Operation ROBOT explained

Operation ROBOT was an economic policy devised by HM Treasury in 1952 under Chancellor of the Exchequer R. A. Butler but which was never implemented. It was named after three of its civil servant advocates, Sir Leslie ROwan, Sir George BOlton and OTto Clarke.

During the winter of 1951 - 52 in Britain there was anxiety over the balance of payments and the reduction of Britain's gold reserves. R. A. Butler, the Chancellor, advocated floating the exchange rate and allowing sterling to find its own level and to be convertible. Butler acknowledged that his proposals would end the Keynesian full employment policies of the previous twelve years but claimed that the burden would fall not on Britain's precarious gold reserves but on the exchange rate. British exports would become cheaper, imports would become more expensive, food prices would rise, as would the prices of raw materials and possibly unemployment would also rise under the scheme. Clarke claimed that a free exchange rate would be 'painful' but would impose severe discipline upon British industry because of its exposure to the world markets.

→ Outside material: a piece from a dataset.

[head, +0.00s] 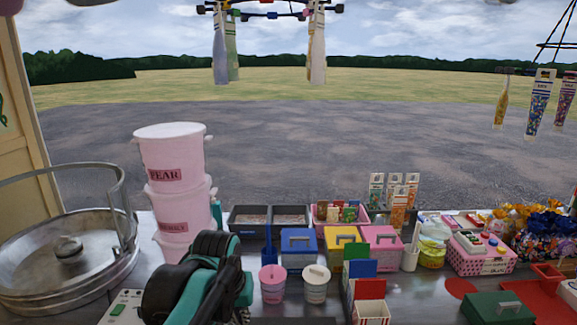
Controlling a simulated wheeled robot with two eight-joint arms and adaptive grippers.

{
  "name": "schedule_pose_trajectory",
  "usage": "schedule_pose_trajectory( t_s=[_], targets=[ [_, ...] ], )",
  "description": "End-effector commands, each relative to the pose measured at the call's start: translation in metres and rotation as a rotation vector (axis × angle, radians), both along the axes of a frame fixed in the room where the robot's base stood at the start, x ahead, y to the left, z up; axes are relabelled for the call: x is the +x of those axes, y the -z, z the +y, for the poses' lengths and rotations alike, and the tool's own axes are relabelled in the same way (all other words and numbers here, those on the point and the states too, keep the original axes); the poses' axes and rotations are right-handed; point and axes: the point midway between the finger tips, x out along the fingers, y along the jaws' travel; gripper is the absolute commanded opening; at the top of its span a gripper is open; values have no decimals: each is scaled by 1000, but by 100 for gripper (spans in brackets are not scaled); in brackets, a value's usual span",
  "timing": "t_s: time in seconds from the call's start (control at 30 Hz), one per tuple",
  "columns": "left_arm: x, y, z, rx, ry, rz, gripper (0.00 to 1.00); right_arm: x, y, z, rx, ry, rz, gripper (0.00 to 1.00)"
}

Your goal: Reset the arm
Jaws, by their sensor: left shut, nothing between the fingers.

The most prominent of those who urged for its rejection were a Treasury under-secretary, E. R. Coplestone, and Lord Cherwell, the Paymaster General. Cherwell argued that unemployment would rise to one million and inflation could increase if the plan was implemented. He also argued that it would be political suicide, which would end in disaster. Both the Governor (Lord Cobbold) and the deputy governor (Sir George Bolton) of the Bank of England, as well as the Colonial Secretary Oliver Lyttelton, were in favour of implementing it.

In February 1952 the Cabinet rejected it as too risky.

References

. Peter Burnham. Remaking the Postwar World Economy: Robot and British Policy in the 1950s. Palgrave Macmillan. Basingstoke. 2003. 0-333-55725-5.

. David Kynaston. Family Britain, 1951 - 1957. 74 - 76. Bloomsbury. 2009. London. 978-1-4088-0083-6.